Monday, March 21, 2022

Why the Ukraine crisis has dragged on

The face-off between the US and Russia over Ukraine is getting worse with no end in sight


Ukrainian tanks back in 2017 (pic: Seventh Army Command on Flickr)


Robert Kennedy called his memoir of the Cuban Missile Crisis of October 1962—the greatest confrontation of the Cold War—Thirteen Days. But the present facedown over Ukraine has been going on for a couple of months, and seems to be getting worse.

Moreover, the conflict is, in a certain sense, more symbolic than real. The central demand made by Russian president Vladimir Putin is that the US should guarantee that Ukraine doesn’t join Nato.

But it’s extremely unlikely that Ukraine will join Nato. All 30 member states have to agree to any new member and—almost certainly—at least one would veto Ukraine joining. Why risk war with Russia? Even Ukraine’s pro-Western president Volodymyr Zelensky said the other day that Nato membership might be “like a dream”.

Putin is demanding that something doesn’t happen even when it probably won’t happen. And US president Joe Biden is refusing to concede this even if it probably won’t happen.

So what’s going on? The answer is that neither side can afford to be seen to lose. Putin has real security concerns about Nato’s encroachments in Eastern Europe and the Black Sea. But more fundamentally he wants Russian imperialism to be recognised by the US as a global player, not the “regional power” that Barack Obama once arrogantly called it.

Meanwhile, Biden’s domestic programme is blocked by the Republicans in Congress. His standing in the opinion polls has fallen sharply. Moreover, what tripped him up was a geopolitical setback—Afghanistan’s fall last August. As the Financial Times “Swamp Notes” column pointed out, “the collapse in Biden’s job-approval rating can be pegged almost to the date that the Taliban overran Kabul.

“The last time the president’s approval rating was above 50 percent was the week before the US-backed Afghan government disappeared. He has been below 50 percent ever since—and is struggling to stay above the 40 percent threshold.”

So Biden hopes that, if he humiliates Putin over Ukraine, his domestic political fortunes may turn up again. This makes the Ukraine crisis peculiarly hard to resolve, unlike the Cuban Missile Crisis with which it is sometimes compared. That was provoked by the Soviet leader Nikita Khrushchev’s decision to base nuclear missiles in Cuba. He wanted to protect Fidel Castro’s revolutionary regime from the efforts of US president John F Kennedy’s administration to overthrow it.

Installed

When Kennedy discovered the missiles being installed, he imposed a naval blockade on Cuba. The world seemed to be on the brink of thermonuclear war. Then Khrushchev ordered Soviet ships carrying more missiles to turn back. US secretary of state Dean Rusk is supposed to have commented, “We’re eyeball to eyeball, and I think the other fellow just blinked.”
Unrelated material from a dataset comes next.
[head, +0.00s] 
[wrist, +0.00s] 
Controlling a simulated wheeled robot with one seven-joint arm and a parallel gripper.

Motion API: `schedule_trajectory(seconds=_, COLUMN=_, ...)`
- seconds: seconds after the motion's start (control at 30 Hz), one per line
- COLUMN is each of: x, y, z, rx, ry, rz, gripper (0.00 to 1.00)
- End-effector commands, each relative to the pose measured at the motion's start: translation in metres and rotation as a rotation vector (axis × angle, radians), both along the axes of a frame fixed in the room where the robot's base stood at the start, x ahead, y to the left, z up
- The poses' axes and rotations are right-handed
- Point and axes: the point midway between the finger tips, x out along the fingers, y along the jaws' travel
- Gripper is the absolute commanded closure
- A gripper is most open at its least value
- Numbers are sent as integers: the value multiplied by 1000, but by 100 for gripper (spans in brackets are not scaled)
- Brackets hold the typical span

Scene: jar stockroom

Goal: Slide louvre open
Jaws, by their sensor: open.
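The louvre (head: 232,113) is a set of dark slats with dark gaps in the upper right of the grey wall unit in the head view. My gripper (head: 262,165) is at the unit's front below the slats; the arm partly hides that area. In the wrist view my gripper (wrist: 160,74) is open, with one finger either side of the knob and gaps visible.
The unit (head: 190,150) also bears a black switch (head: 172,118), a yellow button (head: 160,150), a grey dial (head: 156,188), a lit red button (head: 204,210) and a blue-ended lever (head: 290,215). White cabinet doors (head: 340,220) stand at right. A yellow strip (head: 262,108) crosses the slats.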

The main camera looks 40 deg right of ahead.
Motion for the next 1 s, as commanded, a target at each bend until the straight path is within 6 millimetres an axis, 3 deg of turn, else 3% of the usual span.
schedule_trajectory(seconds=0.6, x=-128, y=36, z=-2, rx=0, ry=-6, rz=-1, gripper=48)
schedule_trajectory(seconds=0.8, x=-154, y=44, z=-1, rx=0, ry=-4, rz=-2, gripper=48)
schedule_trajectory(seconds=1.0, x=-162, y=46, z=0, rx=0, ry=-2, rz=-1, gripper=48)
In fact, both sides had already blinked. A fascinating recent study by Theodore Voorhees Jr called The Silent Guns of Two Octobers shows that for both Kennedy and Khrushchev, nuclear war was unthinkable.

They had been communicating secretly for months through the intermediary of spooks and journalists. Kennedy got Khrushchev to agree very quickly to withdraw the missiles by making two big concessions. He promised not to invade Cuba and to withdraw US nuclear missiles based in Turkey and Italy that targeted the Soviet Union. They agreed to keep the second concession secret to avoid Kennedy being attacked by the Republicans in the mid-term Congressional elections that November.

Kennedy emerged as the victor in the Cuban Missile Crisis. But Khrushchev didn’t mind being portrayed as the guy who blinked because Kennedy offered him more than he would have settled for. This time, however, it’s important for both Biden and Putin not to be seen to have blinked. This is a struggle between two imperialist powers, both of which have suffered defeat—Russia in the Cold War, the US in the Greater Middle East. It’s a dangerous combination.